Entries from a dataset

»»

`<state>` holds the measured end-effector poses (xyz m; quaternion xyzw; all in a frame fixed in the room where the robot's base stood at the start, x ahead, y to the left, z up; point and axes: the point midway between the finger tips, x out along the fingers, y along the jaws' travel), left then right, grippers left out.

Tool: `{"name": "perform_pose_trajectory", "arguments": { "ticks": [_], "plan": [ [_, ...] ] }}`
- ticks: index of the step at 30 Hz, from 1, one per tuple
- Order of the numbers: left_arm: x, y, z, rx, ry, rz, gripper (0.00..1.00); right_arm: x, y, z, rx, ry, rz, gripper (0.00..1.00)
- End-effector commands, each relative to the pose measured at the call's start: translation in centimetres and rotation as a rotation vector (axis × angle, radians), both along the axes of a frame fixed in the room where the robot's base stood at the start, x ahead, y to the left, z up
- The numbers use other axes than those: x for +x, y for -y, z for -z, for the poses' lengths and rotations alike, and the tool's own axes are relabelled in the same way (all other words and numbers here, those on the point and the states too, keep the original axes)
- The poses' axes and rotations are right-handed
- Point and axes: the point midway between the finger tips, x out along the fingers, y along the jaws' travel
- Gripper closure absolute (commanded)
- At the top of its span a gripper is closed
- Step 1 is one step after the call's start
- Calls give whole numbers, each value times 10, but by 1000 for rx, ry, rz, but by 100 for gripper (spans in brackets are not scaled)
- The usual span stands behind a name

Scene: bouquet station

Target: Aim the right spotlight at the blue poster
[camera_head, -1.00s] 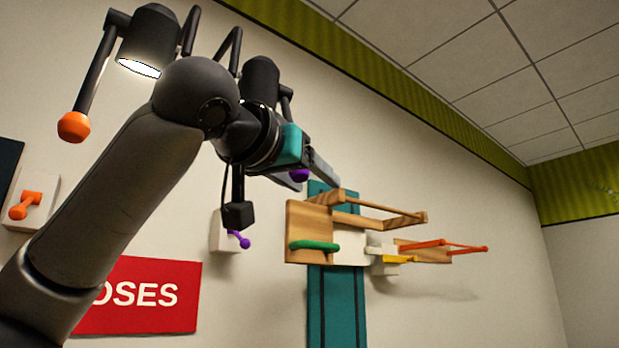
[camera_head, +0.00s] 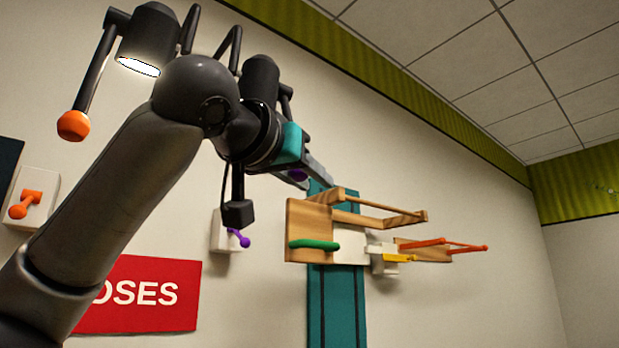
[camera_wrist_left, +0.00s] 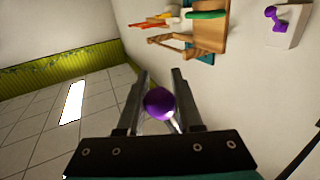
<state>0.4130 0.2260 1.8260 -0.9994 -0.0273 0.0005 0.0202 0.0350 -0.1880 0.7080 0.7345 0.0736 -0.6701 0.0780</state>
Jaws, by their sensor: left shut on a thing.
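The right spotlight (camera_head: 261,80) is a black can on the wall, partly hidden behind my left arm. Its purple knob (camera_head: 297,174) shows between the fingers of my left gripper (camera_head: 312,172). In the left wrist view, the purple knob (camera_wrist_left: 159,103) sits between the two fingers (camera_wrist_left: 161,80), which are shut on it. A dark navy panel (camera_head: 8,165), perhaps the blue poster, is cut off at the left edge. The left spotlight (camera_head: 147,38) is lit and has an orange knob (camera_head: 73,125). My right gripper is not in view.
A wooden wall rack (camera_head: 312,225) with green, yellow and orange bars juts out right of the gripper, over a teal strip (camera_head: 335,310). A purple switch (camera_head: 230,235), an orange switch (camera_head: 30,200) and a red sign (camera_head: 140,295) are on the wall.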

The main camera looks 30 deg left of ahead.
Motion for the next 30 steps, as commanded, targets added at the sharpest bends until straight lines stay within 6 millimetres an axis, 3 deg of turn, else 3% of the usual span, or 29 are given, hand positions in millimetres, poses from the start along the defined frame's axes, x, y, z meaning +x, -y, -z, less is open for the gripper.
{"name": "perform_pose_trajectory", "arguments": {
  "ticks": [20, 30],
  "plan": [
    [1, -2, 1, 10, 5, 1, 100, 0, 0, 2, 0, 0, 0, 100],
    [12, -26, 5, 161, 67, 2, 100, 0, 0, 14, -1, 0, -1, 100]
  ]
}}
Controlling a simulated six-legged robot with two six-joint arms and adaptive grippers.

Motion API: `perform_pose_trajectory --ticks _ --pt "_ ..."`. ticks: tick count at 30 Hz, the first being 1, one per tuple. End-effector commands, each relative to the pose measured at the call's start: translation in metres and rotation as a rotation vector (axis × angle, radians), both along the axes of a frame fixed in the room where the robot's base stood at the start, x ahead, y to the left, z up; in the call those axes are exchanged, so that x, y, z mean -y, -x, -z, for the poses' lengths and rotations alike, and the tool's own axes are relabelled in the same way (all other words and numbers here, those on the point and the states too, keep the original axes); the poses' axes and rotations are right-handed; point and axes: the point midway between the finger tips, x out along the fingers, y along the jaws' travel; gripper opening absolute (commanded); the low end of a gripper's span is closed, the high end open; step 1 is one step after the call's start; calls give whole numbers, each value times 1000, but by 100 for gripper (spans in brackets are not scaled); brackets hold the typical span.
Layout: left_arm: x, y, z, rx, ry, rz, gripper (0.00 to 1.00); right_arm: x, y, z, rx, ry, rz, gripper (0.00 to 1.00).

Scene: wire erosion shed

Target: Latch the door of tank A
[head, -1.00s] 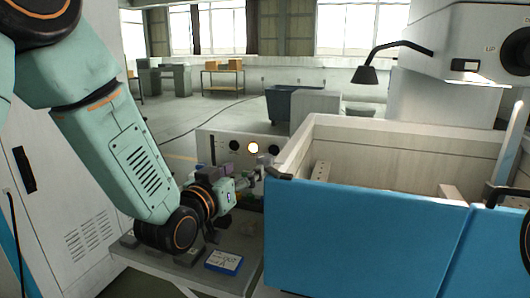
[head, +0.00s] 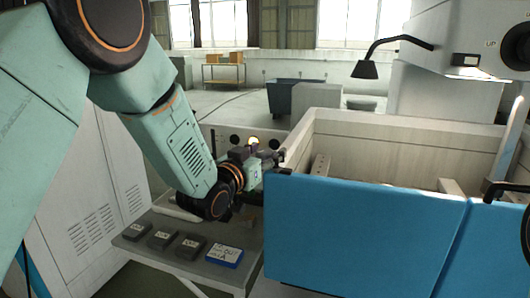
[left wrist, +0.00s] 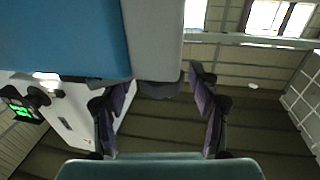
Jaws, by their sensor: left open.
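The tank (head: 400,140) is an open-topped pale box with a blue door (head: 360,235) on its front, which looks flush with the tank. In the left wrist view, the blue door (left wrist: 65,35) meets the tank's grey edge (left wrist: 152,40), with a dark latch-like part (left wrist: 155,88) below. My left gripper (head: 277,159) is at the tank's left front corner and hides the latch area in the head view. In the left wrist view, its open purple-padded fingers (left wrist: 156,88) stand either side of the dark part; contact cannot be told. My right gripper is not in view.
A low side table (head: 215,275) left of the tank carries several dark labelled blocks (head: 190,245) and a blue-and-white labelled block (head: 224,257). A pale cabinet (head: 100,190) stands at the left. A black lamp (head: 366,68) hangs above the tank. A second blue panel (head: 500,245) adjoins at right.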

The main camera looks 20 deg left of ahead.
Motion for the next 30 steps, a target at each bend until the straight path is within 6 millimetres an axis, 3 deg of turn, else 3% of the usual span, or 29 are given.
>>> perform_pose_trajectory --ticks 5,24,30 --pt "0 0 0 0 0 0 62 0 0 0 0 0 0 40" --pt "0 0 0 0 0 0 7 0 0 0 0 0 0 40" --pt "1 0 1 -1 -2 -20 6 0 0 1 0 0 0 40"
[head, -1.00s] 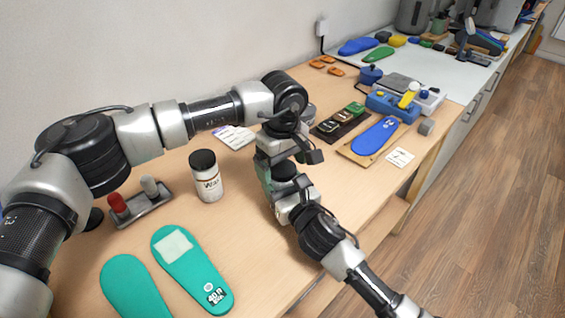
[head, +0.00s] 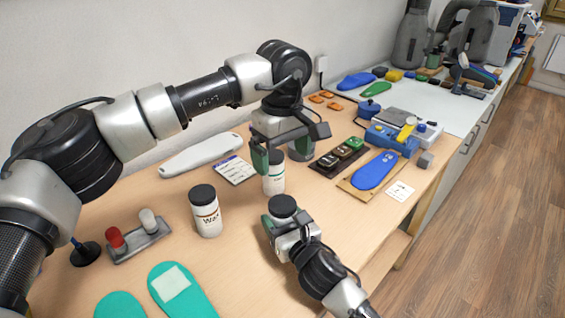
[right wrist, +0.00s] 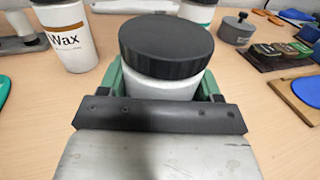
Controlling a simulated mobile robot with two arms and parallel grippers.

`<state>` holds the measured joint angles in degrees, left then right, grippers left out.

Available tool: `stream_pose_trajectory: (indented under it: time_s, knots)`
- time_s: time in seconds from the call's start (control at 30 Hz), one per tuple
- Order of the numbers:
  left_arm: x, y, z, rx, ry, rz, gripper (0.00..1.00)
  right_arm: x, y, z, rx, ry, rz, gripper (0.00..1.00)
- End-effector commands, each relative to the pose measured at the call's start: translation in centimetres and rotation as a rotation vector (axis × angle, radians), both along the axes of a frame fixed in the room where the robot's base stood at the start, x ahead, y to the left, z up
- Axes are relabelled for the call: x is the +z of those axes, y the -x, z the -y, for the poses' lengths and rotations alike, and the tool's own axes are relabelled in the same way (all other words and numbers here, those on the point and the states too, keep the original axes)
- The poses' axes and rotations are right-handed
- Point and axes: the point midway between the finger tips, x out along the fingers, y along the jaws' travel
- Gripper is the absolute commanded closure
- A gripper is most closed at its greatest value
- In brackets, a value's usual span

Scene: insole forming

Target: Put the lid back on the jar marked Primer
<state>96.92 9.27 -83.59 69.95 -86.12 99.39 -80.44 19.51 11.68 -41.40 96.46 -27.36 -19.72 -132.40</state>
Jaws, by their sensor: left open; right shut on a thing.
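My right gripper (head: 281,223) is shut on a white jar (right wrist: 162,86) with a wide black lid (right wrist: 165,42), which also shows in the head view (head: 283,206). The lid sits level on top of this jar, and no label on it faces the cameras, so I cannot read its name. My left gripper (head: 281,158) is open, higher and farther back, apart from the held jar.
A Wax jar (head: 206,218) with a black lid stands left of the held jar. A stamp rack (head: 138,243) and green insoles (head: 184,292) lie front left. A card (head: 236,170), a dark tray (head: 325,167) and a blue insole (head: 374,171) lie farther back.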

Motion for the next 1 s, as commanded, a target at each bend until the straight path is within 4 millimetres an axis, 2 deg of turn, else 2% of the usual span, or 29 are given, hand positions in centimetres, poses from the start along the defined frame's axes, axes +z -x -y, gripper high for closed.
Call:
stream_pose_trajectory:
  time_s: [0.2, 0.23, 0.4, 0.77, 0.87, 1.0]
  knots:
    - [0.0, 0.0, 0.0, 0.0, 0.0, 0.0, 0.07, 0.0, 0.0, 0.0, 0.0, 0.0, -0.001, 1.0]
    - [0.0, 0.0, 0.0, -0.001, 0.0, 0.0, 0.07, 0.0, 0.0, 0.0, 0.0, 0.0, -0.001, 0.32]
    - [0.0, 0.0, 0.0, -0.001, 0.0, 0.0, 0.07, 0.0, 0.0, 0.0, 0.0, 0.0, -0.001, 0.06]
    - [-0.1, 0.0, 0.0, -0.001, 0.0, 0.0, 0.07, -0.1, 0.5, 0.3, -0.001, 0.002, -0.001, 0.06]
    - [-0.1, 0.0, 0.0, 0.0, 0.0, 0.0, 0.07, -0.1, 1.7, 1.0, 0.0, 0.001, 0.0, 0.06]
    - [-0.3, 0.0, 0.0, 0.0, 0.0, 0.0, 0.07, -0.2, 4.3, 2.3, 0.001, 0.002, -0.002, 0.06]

««

In the listing above, how many lines hold the word "path"? Give the number and nothing more.

## [ANSWER TO THE TASK]
2